Finding(or Generating) all possible combinations(at a given length) of positive numbers that equals a given sum.(python)

Question

I'm trying to find the most efficient way to find all combinations of numbers that equal a given sum.

For example: Looking to find all 3-number combos whose sum = 3

Desired Output: [0,0,3], [0,3,0], [3,0,0], [1,1,1], [1,2,0], [1,2,0], [2,1,0], [2,0,1]

In terms of application I'm trying to generate lists of all of 3-numbered combinations which equal 100. I tried achieving this by creating a list containing numbers 0 - 100 to be used as an input argument and the following code below:

 def weightList():
     l=[]
     for x in range(0,101):
         l.append(x)
     return l

    def subset_sum(numbers, target, partial=[]):
        s = sum(partial)

     # check if the partial sum is equals to target
        if (s == target)&(len(partial) == LoanCount): 
            print(partial)
        if s >= target:
            return  # if we reach the number why bother to continue

        for i in range(len(numbers)):
            n = numbers[i]
            remaining = numbers[i+1:]
            subset_sum(remaining, target, partial + [n]) 
  o=weightList()
  subset_sum(o,100)

The problem is that it takes too long because of the amount of iterations it must perform. I also need to include combinations repeating elements and different order/sequence of elements. This method does not. Can anyone provide a much faster/efficient method for me to obtain my desired out come?

Answer 1

you can use a generator to find all possible combinations of 3 numbers that equal a given sum:

def gen_combo_target(s):
    for i in range(s + 1):
        s2 = s - i
        for j in range(s2 + 1):
            yield (i, j , s - i - j)

list(gen_combo_target(3))

output:

[(0, 0, 3),
 (0, 1, 2),
 (0, 2, 1),
 (0, 3, 0),
 (1, 0, 2),
 (1, 1, 1),
 (1, 2, 0),
 (2, 0, 1),
 (2, 1, 0),
 (3, 0, 0)]

Answer 2

Take a look at the stars and bars problem. The thing is, even the fastest possible solution will still be very slow because of the sheer number of answers (which can be on the order of N!), and any correct solution needs to get all of them.
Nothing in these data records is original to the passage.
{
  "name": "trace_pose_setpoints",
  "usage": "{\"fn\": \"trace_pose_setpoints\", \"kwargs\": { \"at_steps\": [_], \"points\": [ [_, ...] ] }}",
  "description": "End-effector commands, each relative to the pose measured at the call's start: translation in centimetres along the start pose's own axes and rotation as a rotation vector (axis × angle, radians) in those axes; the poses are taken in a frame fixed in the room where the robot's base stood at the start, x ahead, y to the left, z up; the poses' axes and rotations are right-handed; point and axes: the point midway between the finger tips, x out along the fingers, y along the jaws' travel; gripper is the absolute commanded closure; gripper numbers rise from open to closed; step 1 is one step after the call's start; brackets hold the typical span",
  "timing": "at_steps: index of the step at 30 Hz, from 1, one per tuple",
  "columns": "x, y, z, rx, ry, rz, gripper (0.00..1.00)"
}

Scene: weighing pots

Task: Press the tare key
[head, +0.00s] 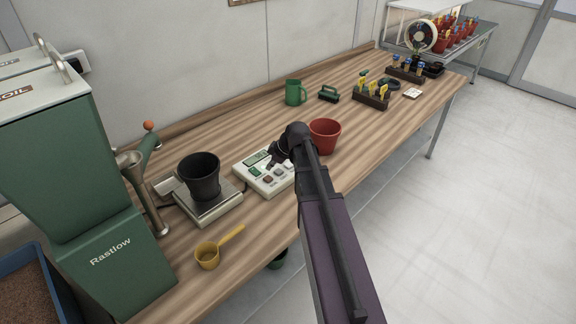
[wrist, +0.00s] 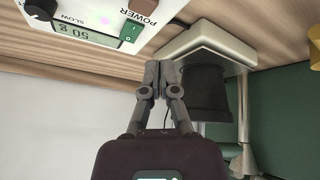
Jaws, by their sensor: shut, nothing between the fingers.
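A white control box (head: 249,185) with a small display and several coloured keys sits on the bench. I cannot read which key is tare. In the wrist view the control box (wrist: 95,12) shows upside down, with a "50 g" display (wrist: 85,32), a dark knob and a green switch by the word POWER. My gripper (head: 273,160) is shut and empty, over the box's far right part in the head view; contact cannot be told. In the wrist view my gripper (wrist: 158,66) has its fingertips together. The arm hides the box's right side.
A black pot (head: 200,178) stands on a scale (head: 222,207) left of the box. A red pot (head: 325,135) stands just right of my gripper. A yellow scoop (head: 208,256) lies in front. A green soil hopper (head: 105,250) fills the left.

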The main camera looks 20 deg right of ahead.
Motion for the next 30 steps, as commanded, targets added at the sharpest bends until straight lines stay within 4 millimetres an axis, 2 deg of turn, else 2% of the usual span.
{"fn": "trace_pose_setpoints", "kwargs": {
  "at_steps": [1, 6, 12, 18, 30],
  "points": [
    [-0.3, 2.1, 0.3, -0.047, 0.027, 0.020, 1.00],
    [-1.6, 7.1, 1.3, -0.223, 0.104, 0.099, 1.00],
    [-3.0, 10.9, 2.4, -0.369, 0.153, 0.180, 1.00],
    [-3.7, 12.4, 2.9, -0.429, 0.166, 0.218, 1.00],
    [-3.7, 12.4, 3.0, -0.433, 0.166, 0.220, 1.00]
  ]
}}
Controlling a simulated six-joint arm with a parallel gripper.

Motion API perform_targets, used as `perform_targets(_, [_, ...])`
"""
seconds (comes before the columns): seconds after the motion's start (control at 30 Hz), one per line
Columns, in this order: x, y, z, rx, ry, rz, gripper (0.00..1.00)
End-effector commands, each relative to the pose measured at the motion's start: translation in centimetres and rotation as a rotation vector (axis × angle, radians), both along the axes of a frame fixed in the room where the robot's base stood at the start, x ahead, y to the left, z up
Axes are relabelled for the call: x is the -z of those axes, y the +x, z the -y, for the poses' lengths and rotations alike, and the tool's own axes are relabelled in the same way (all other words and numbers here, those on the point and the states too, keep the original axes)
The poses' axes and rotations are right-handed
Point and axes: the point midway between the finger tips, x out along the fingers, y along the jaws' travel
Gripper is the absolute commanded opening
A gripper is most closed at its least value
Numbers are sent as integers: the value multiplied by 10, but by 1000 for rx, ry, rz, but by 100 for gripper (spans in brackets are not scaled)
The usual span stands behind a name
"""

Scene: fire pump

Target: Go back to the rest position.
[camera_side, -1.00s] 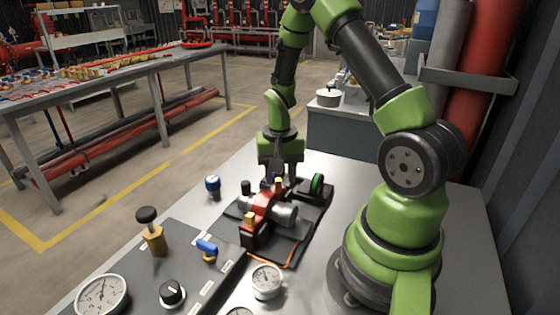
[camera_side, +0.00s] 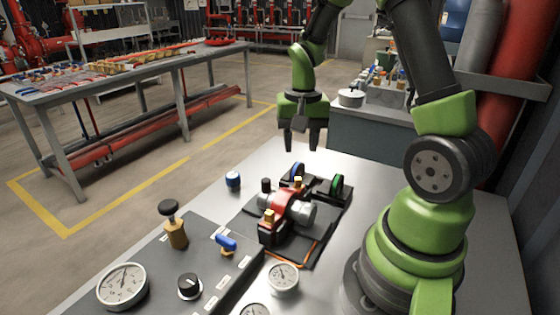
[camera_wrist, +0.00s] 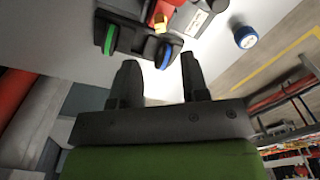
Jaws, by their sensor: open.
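My gripper (camera_side: 301,139) hangs above the far end of the worktable (camera_side: 385,205), fingers pointing down. Its fingers are apart with nothing between them, and it is clear of the things below. The red and grey pump (camera_side: 287,208) sits on a black base on the table, nearer the camera than my gripper.
A blue-capped part (camera_side: 233,181) stands left of the pump. A control panel with a large gauge (camera_side: 122,286), a black knob (camera_side: 190,286) and a blue lever (camera_side: 226,243) is in front. A side cabinet with a pot (camera_side: 351,98) stands behind. The air around my gripper is free.

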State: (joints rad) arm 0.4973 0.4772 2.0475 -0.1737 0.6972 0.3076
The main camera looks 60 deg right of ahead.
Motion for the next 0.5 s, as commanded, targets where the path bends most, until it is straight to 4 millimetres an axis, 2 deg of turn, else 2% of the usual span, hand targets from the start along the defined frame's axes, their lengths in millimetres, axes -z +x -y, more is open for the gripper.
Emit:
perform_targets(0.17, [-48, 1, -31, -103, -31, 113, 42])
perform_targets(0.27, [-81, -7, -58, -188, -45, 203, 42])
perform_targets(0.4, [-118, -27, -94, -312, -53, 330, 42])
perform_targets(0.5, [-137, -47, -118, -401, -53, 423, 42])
Here's my shot at a solution:

def get_combinations(n, k): # gets all lists of size k summing to n
    ans = []
    def solve(rem, depth, k, cur):
        if depth == k:
            ans.append(cur)
        elif depth == k-1:
            solve(0, depth+1, k, cur + [rem])
        else:
            for i in range(rem+1):
                solve(rem-i, depth+1, k, cur+[i])
    solve(n, 0, k, [])
    return ans

print (get_combinations(3,3))

It's about as fast as it can get as far as finding all the possible lists. However, if you wanted to just find the number of such lists, you could do it much faster using the stars and bars method referenced above.

Answer 3

You can also use generator and python itertools like this:

from itertools import product

def comb(nx):
    list_gen = (n for n in range(nx+1))
    list_ = (list(list_gen))
    prod = [seq for seq in product(list_, list_, list_) if sum(seq) == nx]    
    print(list(prod))

result:

[(0, 0, 3), (0, 1, 2), (0, 2, 1), (0, 3, 0), (1, 0, 2), (1, 1, 1), (1, 2, 0), (2, 0, 1), (2, 1, 0), (3, 0, 0)]

and it can run about 10 us in my machine:

9.53 µs ± 177 ns per loop (mean ± std. dev. of 7 runs, 100000 loops each)